Independent media consultant Paritosh Joshi, who is also part of the technical committee of BARC says, “We should be making an announcement on who would be providing the metering devices for us by early February. The prototypes will have to be studied by Mediametrie because it is their technology. Good metering solutions come with very low failure rates. For the third stage, which is the deployment, the RFP (request for proposal) will be out very soon.” Joshi says that there are great advantages of having multiple partners. “Under this system, each silo is sealed off from the other. Making it that much more difficult to manipulate.”

Both TAM Media Research and BARC seem to be facing an increasing amount of pressure, because of the ‘set in stone’ guidelines put out by the Trai, and ratified by the Union Cabinet. There is a 30-day lead time frame for incorporating the changes to the ownership pattern of the ratings agency concerned, and any non-compliance will lead to the forfeiting of two bank guarantees worth Rs1 crore, furnished by the company in the first instance. If non-compliance still persists, the registration of the agency will be revoked. The guidelines call for an immediate change in the equity pattern of TAM Media Research, the existing television ratings company.

The government also directed rating agencies to scale up to a minimum panel size of 20,000 homes within six months of the guidelines coming into force and thereafter increase the panel size by 10,000 every year till it reaches 50,000 homes. Of the total panel homes, 25% will be rotated every year. The guidelines further state that every television rating agency will have to set up an internal audit mechanism to get its entire methodology audited on a quarterly basis and through an independent auditor annually. All audit reports will have to be made available on the website of the rating agency and the government and Trai reserve the right to audit the systems, procedures and mechanisms of the rating agency. The new rules are expected to come into operation from February 15.

An industry representation has already been in touch with the ministry of information and broadcasting, requesting for more time to comply with the guidelines, but ministry officials have refused to relent, say sources who declined to be named. If TAM’s licence is revoked, the guidelines could plummet the advertising industry into yet another ratings crisis or blackout, they add. Advertisers will have to get into ad deals with broadcasters blindfolded, with no immediate benchmarks for reference. It also puts increasing pressure on BARC to get the show on the road immediately. There is no “settling” period. Puliyel from IMRB International said that Trai had in its initial recommendations categorically advised that it was not desirable for government to control and monitor the rating system. "While some of the recommendations are appropriate, there are other guidelines that will result in even lower panel quality. For example, there are guidelines that put at risk the security that we have put in place around the identity of the panel homes. The cross holding clause also aims to restrict competition in the industry. It is unthinkable for a service like TAM where there is such a high degree of industry involvement and oversight that any one stakeholder can influence the ratings to their advantage. We will explore all avenues for our voice to be heard and we believe that there are several sections of the industry that are supportive of our point of view," said Puliyel.

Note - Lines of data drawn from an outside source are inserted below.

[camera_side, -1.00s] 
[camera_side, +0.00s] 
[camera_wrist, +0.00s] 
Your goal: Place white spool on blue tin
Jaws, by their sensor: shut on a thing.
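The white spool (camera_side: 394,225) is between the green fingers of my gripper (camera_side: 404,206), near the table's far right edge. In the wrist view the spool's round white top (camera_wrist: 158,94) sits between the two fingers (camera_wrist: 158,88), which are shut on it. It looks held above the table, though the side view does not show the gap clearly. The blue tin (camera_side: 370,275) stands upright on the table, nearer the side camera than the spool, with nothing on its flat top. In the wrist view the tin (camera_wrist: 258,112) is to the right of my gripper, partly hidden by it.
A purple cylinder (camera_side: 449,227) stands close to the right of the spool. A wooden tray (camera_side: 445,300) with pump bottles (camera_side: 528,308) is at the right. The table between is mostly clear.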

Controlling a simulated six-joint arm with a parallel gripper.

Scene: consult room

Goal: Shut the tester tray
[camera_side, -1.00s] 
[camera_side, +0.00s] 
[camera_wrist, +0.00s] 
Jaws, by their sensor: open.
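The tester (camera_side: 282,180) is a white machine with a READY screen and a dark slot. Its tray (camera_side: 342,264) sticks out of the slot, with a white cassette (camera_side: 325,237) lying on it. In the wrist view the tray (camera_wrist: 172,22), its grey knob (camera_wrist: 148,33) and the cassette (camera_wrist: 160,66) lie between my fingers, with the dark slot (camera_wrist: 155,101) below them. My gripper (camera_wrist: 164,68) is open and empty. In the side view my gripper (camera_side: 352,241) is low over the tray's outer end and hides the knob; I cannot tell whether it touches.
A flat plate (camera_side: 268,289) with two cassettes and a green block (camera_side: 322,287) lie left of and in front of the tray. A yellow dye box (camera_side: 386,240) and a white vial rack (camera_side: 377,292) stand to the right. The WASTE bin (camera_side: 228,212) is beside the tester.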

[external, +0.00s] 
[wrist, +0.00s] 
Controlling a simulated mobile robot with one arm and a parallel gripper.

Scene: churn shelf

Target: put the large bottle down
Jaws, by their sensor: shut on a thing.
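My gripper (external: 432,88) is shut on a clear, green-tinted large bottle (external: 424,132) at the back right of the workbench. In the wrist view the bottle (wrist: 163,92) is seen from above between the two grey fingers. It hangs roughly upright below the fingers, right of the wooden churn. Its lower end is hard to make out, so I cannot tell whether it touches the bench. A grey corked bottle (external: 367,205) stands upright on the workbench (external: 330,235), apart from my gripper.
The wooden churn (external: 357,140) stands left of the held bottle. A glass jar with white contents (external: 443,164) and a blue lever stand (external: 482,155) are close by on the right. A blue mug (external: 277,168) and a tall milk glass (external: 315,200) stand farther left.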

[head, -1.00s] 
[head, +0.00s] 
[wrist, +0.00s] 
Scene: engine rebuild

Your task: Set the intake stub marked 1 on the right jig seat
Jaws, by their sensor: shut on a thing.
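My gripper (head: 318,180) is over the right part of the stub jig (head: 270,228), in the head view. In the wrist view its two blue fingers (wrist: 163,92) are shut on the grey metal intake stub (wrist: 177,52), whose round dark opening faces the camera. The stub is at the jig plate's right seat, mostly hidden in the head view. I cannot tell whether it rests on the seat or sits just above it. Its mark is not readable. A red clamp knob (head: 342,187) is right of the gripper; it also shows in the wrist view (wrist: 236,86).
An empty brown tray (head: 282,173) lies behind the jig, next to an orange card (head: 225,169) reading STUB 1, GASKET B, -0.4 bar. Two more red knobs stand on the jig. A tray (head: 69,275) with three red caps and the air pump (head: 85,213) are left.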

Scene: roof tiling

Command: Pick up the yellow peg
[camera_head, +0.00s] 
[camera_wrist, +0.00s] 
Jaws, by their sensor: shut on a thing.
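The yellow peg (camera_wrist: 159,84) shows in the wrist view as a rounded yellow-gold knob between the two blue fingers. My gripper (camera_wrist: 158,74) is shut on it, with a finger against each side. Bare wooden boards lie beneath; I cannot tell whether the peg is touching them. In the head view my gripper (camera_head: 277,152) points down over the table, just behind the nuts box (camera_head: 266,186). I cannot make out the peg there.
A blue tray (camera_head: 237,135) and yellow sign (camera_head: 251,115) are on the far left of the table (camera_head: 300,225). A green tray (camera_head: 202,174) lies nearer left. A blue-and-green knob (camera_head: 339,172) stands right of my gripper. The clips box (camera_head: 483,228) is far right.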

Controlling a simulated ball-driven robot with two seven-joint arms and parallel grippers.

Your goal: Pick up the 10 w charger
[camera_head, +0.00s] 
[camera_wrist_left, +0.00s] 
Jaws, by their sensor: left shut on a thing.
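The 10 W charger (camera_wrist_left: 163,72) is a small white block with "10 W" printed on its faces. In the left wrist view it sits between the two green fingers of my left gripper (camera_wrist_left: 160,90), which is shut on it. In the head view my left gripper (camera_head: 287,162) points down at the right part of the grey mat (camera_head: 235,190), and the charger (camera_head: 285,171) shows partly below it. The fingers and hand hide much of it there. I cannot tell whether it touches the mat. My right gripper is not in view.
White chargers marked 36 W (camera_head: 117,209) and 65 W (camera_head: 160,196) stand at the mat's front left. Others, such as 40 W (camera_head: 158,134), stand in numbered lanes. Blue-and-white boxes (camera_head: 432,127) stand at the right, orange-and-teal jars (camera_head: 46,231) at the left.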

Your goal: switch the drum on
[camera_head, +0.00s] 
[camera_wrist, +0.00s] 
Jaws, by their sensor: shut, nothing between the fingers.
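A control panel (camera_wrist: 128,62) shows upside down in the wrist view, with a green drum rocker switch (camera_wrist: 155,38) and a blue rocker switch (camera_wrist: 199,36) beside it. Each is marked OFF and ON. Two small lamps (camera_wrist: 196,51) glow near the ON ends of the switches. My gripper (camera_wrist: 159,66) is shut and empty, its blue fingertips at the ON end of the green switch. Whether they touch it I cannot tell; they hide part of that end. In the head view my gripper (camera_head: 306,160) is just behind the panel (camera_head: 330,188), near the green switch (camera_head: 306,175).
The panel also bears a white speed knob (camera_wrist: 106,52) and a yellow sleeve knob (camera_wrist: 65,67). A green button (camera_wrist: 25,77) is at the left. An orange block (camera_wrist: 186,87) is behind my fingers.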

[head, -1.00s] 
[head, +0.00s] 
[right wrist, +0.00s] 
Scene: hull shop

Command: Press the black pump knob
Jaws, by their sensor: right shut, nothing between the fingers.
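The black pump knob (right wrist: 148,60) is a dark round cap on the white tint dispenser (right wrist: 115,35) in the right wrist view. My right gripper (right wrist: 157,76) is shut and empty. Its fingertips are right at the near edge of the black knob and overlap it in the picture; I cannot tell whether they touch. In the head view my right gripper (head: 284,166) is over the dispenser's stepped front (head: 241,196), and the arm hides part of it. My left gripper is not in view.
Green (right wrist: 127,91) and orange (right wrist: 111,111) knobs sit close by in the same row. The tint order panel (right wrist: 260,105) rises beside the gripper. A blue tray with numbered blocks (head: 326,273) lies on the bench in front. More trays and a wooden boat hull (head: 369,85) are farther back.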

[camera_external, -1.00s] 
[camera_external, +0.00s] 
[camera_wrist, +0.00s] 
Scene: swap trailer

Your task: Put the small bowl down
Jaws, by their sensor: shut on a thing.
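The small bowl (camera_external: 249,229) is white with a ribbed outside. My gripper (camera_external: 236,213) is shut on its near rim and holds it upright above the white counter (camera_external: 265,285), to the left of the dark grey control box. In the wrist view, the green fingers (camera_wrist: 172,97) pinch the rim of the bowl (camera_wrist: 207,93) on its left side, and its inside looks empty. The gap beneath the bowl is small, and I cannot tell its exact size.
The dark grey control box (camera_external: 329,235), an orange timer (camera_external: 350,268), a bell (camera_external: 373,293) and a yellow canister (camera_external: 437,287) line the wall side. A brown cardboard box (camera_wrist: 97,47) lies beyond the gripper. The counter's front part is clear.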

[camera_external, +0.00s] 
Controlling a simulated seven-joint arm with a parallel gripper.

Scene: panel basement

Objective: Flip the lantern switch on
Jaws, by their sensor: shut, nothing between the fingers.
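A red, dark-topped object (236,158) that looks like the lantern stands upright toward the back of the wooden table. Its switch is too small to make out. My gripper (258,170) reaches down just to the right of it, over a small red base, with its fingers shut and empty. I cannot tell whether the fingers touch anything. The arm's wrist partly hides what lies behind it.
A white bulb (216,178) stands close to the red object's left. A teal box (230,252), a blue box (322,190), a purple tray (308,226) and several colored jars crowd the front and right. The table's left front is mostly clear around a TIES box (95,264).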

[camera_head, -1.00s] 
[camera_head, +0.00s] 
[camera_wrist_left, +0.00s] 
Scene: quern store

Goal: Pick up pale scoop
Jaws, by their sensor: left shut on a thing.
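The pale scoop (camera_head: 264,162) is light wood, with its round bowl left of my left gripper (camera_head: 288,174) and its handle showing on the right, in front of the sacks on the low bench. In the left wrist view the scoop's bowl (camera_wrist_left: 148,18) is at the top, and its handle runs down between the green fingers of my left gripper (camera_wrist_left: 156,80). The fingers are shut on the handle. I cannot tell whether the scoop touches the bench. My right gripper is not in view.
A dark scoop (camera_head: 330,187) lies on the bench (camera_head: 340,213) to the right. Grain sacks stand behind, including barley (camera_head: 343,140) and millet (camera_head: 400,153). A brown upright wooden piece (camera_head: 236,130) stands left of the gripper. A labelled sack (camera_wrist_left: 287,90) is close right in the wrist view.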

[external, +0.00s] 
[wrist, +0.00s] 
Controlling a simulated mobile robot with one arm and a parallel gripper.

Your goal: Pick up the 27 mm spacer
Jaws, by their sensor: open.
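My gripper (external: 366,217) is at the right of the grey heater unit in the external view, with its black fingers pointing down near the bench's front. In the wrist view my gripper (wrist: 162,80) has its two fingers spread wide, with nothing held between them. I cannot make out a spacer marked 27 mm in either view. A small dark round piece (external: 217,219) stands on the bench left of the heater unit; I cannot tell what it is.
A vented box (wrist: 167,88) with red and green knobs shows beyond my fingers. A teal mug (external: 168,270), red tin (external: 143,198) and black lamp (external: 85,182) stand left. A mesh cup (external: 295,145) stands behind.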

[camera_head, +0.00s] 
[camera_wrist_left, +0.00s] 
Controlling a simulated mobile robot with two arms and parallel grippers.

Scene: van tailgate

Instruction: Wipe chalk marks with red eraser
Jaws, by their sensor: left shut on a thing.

In an earlier conversation with BrandWagon, Ashok Venkatramani, chief executive of Media Content and Communications Ltd (MCCS), part of the Ananda Bazar Patrika Group, had said that if TAM runs the risk of losing out to BARC on the television audience measurement business, there was no reason for it to invest in more people meters.

Sanjay Gupta, chief operating officer (COO) of Star India said that October 2014 is a realistic deadline for BARC. But the issue of the guidelines was another problem altogether. “What an ideal measurement system ought to be – this subject has been in discussion in the country for more than three years. It began with the Amit Mitra committee report in 2010. To my mind, as a system and as an industry, we have chosen not to act on it. I do believe that the existing television system is not comprehensive. So I do not know if it is okay for TAM to continue over the next few months, because its sample is less than 10,000 meters and falls below the government specifications of 20,000 meters. We need a good sample in order for the data to be robust, reasonable and comprehensive,” said Gupta. He adds that the situation is still evolving and it’s entirely possible that TAM could engage with the government and buy itself some time. But if it is indeed a “ratings blackout” that the industry has to face, they certainly will find some way of coping with it, said Gupta. “We have dealt with a dark period when there were no ratings. This happened after digitisation began and there was a lot of flux in ratings. During that period, old ratings were kept as the basis for transactions,” he said.

Sinha said that the industry would have appreciated more time to cope with the requirements of the guidelines. It would have helped BARC settle to the task at hand. “But it’s up to TAM really, to see if they can comply with the guidelines,” he said. Goenka from Zee said that a data dark period will put more pressure on industry stakeholders. “It will be unfortunate if that happens. While the IBF or BARC can’t formally intervene, I understand that some of the industry executives have met the ministry and requested for more time. But I am not sure of the progress on that front,” he said.

Kantar Research claims that TAM covers a panel of 35,000 individuals in 225 cities through 9,600 people meters, making India one of TAM’s five largest panels globally. It said in its advert that it is on the way to achieve the desired target of 20,000-plus meters in consultation with stakeholders. Rohit Gupta, president at Multi Screen Media (MSM) which runs Sony Entertainment Television (SET) and Sab said that TAM faces huge challenges, especially with regard to the cross-holding requirements. “But they’ve been operational for more than 15 years now. It’s strange that these issues, especially on cross holding have only now come to the fore,” said Gupta. Ajay Kakar of Aditya Birla Group said that if TAM is asked to not publish the data because of failure in meeting the guidelines, the big concern will be the interim period. "The new fiscal begins in April and we will be without ratings till the BARC ratings come in. How does one plan and how does one buy during this interim period? Advertisers invest a lot on television and it would be a frightful scenario if significant investments have to be made solely on gut feeling."